Ocean at the End of the Lane
This novel follows a little boy who’s home is overtaken by a creature bent on making his life miserable while helping everyone else. He seeks help from the strange farm at the end of the lane with a pond that one of the residents, Lettie Hempstock, calls an ocean.
I was wary of this book initially. I had a bad reading experience with Neil Gaiman’s “American Gods,” so I worried this would be the same. But, I like Gaiman’s writing style enough to overlook my resistance and give it a go. I’m extremely glad I did. It is an amazing book.
Things I love: the descriptions, the imagery, the whole shebang. I like that the real world/fantasy world are so close together, like they can exist at the same time in the same place and our world still moves in the same way.
His characters are so vivid even with just minor description.
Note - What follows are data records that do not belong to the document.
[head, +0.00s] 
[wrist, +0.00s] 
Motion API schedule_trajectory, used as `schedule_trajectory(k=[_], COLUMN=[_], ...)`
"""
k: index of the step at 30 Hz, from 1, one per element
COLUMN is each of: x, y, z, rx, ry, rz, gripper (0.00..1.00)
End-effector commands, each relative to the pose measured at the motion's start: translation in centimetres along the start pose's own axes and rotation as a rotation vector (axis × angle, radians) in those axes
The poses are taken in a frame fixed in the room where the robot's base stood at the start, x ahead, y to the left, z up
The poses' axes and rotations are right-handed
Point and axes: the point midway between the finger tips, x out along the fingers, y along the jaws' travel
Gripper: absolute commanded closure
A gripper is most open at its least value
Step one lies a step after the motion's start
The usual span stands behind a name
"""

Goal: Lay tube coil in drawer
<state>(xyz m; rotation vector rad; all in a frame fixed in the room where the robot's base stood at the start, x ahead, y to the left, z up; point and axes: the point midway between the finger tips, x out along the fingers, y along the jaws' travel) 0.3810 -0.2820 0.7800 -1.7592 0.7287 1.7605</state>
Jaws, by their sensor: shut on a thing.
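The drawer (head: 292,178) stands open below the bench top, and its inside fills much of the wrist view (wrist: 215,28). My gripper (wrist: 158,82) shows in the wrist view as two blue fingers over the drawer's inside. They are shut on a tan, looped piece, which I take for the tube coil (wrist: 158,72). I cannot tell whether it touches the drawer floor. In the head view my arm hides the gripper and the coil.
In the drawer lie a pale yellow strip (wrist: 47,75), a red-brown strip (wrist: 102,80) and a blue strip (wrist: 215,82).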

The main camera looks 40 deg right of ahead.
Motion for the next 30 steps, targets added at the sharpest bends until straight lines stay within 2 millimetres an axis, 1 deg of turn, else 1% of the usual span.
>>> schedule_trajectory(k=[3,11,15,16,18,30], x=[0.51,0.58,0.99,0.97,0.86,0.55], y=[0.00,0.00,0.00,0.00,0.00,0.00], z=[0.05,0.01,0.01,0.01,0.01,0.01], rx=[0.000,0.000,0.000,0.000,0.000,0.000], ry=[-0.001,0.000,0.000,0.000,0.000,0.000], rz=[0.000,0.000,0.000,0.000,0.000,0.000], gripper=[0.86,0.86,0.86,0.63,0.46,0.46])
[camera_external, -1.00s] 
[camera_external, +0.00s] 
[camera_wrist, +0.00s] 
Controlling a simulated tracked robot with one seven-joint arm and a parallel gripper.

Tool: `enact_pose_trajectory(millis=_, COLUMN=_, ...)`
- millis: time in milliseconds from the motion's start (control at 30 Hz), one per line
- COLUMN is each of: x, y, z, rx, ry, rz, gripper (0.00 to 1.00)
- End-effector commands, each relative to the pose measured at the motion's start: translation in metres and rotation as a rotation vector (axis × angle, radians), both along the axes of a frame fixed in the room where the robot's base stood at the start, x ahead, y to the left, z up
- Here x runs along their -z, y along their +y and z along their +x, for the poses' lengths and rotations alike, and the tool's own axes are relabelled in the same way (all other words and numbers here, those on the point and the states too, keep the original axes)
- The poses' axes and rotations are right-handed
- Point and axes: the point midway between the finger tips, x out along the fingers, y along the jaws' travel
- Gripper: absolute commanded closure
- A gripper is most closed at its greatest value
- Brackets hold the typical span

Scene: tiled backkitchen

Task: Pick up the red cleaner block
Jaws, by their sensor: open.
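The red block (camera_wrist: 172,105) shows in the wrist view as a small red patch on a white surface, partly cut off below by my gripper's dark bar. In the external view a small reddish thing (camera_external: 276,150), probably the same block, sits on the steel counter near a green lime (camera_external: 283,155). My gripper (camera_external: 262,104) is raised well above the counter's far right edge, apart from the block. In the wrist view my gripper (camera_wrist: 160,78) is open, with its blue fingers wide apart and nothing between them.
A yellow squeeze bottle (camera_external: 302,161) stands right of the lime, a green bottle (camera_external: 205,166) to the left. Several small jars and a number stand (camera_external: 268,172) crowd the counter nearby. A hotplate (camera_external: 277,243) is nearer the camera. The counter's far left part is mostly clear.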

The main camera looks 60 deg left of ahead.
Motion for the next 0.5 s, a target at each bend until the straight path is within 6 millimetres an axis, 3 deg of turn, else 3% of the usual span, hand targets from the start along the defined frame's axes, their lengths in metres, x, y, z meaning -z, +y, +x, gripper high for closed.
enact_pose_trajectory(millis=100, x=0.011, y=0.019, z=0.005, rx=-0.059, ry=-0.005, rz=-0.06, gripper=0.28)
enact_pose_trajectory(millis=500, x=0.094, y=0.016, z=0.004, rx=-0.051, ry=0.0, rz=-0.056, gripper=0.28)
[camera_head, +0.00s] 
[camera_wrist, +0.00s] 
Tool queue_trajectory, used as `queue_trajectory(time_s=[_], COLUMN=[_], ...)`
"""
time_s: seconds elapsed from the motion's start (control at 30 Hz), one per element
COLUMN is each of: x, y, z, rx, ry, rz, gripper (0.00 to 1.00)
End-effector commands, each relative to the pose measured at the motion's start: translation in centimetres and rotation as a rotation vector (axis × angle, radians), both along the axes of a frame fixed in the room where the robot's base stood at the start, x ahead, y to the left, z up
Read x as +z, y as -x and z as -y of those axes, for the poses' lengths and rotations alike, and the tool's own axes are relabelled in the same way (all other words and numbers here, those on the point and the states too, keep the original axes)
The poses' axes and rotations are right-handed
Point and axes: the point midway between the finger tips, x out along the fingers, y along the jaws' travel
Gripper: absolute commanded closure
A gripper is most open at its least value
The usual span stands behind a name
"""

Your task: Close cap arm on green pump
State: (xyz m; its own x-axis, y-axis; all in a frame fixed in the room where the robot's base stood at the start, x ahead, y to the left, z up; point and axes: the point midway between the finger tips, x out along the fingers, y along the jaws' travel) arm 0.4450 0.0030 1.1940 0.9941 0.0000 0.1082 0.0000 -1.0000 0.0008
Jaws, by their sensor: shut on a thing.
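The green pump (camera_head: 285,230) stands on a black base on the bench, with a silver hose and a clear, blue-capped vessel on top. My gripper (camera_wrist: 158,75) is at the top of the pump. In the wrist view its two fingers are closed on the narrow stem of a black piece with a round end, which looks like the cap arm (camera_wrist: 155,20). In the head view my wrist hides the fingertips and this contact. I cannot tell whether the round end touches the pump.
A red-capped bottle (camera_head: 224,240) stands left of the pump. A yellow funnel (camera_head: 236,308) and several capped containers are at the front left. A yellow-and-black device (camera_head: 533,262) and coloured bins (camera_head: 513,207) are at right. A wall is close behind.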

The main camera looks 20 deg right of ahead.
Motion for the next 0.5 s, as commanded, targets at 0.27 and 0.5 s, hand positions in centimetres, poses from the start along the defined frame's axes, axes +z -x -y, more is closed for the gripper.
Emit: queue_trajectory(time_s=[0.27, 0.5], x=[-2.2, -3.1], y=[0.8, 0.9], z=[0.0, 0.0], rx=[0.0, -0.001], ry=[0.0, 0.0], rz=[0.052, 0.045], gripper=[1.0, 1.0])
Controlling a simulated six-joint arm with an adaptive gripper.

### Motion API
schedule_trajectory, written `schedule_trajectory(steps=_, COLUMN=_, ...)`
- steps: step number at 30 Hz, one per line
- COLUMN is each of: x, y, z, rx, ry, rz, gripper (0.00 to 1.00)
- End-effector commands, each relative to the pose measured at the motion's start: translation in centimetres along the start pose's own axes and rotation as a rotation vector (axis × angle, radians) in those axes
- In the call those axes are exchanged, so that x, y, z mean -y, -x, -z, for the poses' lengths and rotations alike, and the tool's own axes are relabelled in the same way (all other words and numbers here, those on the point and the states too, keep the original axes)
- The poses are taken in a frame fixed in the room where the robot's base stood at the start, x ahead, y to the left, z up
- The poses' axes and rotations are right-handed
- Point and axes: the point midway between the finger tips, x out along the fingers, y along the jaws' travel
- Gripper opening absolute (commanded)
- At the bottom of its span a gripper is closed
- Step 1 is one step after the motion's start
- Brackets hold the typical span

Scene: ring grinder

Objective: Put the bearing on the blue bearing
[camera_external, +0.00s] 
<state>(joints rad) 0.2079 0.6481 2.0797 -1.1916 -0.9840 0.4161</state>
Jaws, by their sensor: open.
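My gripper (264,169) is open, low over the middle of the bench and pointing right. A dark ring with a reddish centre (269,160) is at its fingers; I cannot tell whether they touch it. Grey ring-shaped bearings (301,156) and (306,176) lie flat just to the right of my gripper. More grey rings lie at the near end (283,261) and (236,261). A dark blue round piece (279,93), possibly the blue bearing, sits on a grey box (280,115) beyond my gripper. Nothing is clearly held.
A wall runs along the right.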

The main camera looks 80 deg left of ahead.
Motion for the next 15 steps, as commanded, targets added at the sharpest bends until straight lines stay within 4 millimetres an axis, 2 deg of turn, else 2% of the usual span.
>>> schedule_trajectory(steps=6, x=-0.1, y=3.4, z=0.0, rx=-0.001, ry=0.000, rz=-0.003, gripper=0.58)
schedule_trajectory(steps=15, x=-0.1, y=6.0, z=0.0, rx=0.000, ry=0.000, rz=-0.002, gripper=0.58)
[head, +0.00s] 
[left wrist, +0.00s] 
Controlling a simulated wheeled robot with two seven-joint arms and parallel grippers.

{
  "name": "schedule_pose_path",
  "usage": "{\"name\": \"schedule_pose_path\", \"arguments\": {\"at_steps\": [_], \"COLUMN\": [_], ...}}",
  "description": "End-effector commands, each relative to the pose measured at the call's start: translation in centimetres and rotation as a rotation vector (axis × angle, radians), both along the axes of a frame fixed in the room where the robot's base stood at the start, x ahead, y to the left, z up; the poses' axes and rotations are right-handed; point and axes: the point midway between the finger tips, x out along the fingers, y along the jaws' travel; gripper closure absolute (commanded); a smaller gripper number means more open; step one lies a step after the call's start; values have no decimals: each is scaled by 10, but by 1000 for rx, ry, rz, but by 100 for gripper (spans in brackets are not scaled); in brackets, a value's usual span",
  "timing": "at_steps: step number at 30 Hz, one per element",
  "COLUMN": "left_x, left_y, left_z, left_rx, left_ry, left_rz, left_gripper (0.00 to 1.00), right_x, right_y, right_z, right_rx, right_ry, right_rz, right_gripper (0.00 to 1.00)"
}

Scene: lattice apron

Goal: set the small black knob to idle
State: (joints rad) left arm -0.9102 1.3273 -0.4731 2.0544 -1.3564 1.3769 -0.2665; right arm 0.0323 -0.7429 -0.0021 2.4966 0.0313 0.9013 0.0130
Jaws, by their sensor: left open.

I find them more in their habits and their words than the physical details, taking it from a sketch to a fully formed 3-D character walking around the page.
The voice is incredible, as well. I’m always blown away when I read a young character that feels 100% authentic in his thoughts and actions. Even more so because the narrator is retelling a childhood tale, so it’s a story from a young boy filtered through an adult brain (two if you count the author in there).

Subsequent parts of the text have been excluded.